John Kirkegaard1, Susan Sprague1, Hugh Dove1, Trent Potter2, Steve Marcroft3, Walter Kelman1, Julianne Lilley1, Peter Hamblin4

1 CSIRO National Sustainable Agriculture Flagship, GPO Box 1600, Canberra ACT Email John.Kirkegaard@csiro.au
2
SARDI, Struan House, Struan SA
3
Marcroft Grains Pathology, 110 Natimuk Rd., Horsham, VIC. 3400, Australia
4
Agrtitech NSW, PO Box 678, Young, NSW pjhamblin@agritechnsw.com.au

Abstract

We conducted grazing and defoliation experiments at high rainfall sites in the ACT, NSW and SA to investigate the adaptation of later-maturing winter (W) and winter x spring (W-S) canola (B. napus) varieties for grain and dual-purpose use. The W and W-S varieties, not commercially available in Australia, out-yielded currently available late-spring (S) varieties for the earliest sowing times (March/early April) and provided more forage for grazing sheep. Yield variability of the longer-season types (from 5 t/ha to crop failure) warranted further risk analysis (sowing opportunities, frost and heat risk) using the APSIM Canola model parameterised for W varieties using growth and development observations made during the experiments.

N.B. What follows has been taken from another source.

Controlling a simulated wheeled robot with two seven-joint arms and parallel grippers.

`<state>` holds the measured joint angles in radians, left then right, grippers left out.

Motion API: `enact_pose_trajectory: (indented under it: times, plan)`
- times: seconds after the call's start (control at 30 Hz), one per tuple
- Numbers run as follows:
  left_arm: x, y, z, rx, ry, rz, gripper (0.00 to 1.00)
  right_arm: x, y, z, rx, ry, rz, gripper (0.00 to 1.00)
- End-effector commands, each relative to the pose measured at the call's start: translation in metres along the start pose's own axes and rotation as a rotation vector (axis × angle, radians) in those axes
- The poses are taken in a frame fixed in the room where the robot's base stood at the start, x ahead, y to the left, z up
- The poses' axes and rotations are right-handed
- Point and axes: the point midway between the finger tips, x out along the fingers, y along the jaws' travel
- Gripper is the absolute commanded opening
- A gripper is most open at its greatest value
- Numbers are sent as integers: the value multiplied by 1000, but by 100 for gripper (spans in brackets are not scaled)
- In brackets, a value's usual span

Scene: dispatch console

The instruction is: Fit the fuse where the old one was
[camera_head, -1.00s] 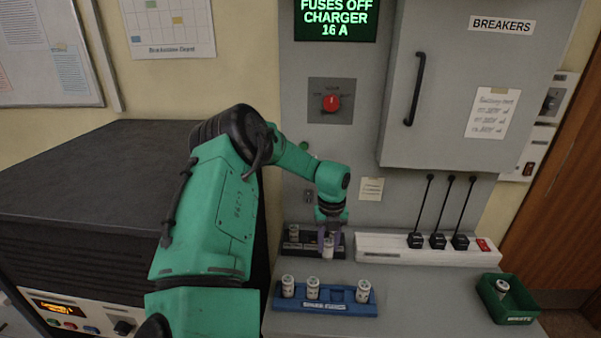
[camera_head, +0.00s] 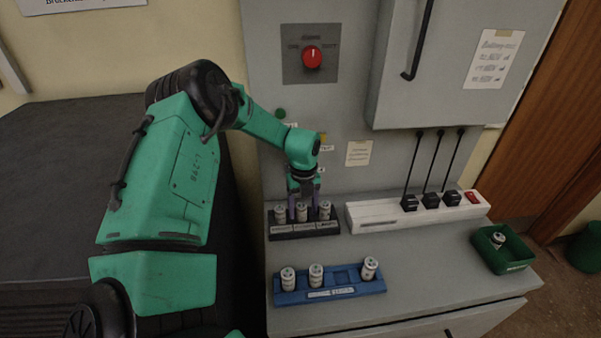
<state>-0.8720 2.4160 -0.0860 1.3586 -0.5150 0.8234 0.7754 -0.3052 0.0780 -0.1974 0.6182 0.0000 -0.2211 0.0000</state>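The black fuse holder (camera_head: 304,231) stands on the grey console ledge against the panel. White fuses stand upright in its left (camera_head: 280,214), middle (camera_head: 301,213) and right (camera_head: 324,210) places. My left gripper (camera_head: 303,208) points down over the holder, a finger on each side of the middle fuse. I cannot tell whether the fingers press on it or stand just clear, nor how deep the fuse sits. The blue rack (camera_head: 330,289) in front holds three more fuses and has an empty place right of its middle. My right gripper is out of view.
A white strip (camera_head: 385,219) with black plugs and a red switch lies right of the holder. The green waste bin (camera_head: 506,259) holds one fuse. A red rotary switch (camera_head: 312,57) and a grey breaker cabinet are above. The ledge right of the blue rack is clear.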

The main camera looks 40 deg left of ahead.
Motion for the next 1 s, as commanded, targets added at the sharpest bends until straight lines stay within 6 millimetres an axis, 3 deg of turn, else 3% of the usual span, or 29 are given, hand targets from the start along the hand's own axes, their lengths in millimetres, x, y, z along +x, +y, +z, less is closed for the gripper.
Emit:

Based on the experimental results and simulation, it appears there is scope to develop longer-season varieties for dual-purpose grazing and grain production to capitalise on early sowing opportunities in Australia HRZs.

Key Words

grazing crops, feed-gap, mixed farming, forage rape, feed-base

Introduction

In Australia, Brassica napus has been utilised as an autumn-sown oilseed crop (canola) using spring-types with little vernalisation requirement, or as spring-sown forage crops (fodder-rape) using winter types with high vernalisation requirements (not harvested for grain). The potential to develop B. napus as a dual-purpose crop, grazed in winter and harvested for oilseed, has been investigated in Australia since 2004. Growers in medium-rainfall areas of southern NSW have successfully adopted a system utilising commercially available spring varieties sown 2-3 weeks earlier than normal (from mid-April) and grazed in early winter prior to bud elongation, with minimal impact on final yield or oil content (Kirkegaard et al., 2008a) (Figure 1). The feasibility of utilising later-maturing winter varieties in cooler, long-season HRZ areas was also demonstrated in field experiments near Canberra ACT, where the later maturity provided opportunities for earlier sowing, a longer grazing period, and higher yield potential of both grazed and un-grazed crops (Figure 1) (Kirkegaard et al., 2008b).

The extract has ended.